Sooo.... Tell me about yourself

Welcome to the world of college admissions interviewing.

First, let's state the obvious: college admissions (particularly undergrad admissions at top-ranked universities) is a crapshoot. When Stanford has an admissions rate of 7.6%, do you really think there's any difference between the applicant in the 93rd percentile vs. the one in the 92nd?

But even if it is random, you can tilt the odds slightly more in your favor. Everyone you're competing with though is focused on the same areas you are --- test scores, high school grades and activities, etc.

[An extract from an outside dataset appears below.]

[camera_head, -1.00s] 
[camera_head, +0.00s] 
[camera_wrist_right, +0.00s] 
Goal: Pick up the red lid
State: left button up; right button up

How do you make yourself stand out?

Ace your admissions interview.

Think about it --- your grade in freshman PE is already set. If you don't have powerful alumni parents, you're not going to change that now. There's no chance you can re-run for class president at this point. But your admissions interview is still in your control. Maybe it only counts for a small portion of your overall application at a given university, but if it puts you ahead of only one or two other applicants that might be enough to push you over the top.

Besides, since you have to do it anyway (even if it's technically "optional", it never is...more on that later), you might as well do it right.

That's where I hope to help. I've been an admissions interviewer for about 15 years at a top-ranked university, during which time I've interviewed hundreds of students. I've interviewed a couple of rockstars, a handful of disasters, and HUGE numbers of earnest students who probably looked good--not great, but good--on paper, but who had no idea how to interview. Any of those students could have distinguished themselves from the crowd and possibly pushed themselves into the "admit" pile, if only they had a clue about how to interview.

By sharing some stories, advice and tips on how to interview successfully, I hope to give you the tools you'll need to set yourself apart to your future interviewers. Because while it's a random process, you owe it to yourself to tip it as much in your favor as possible.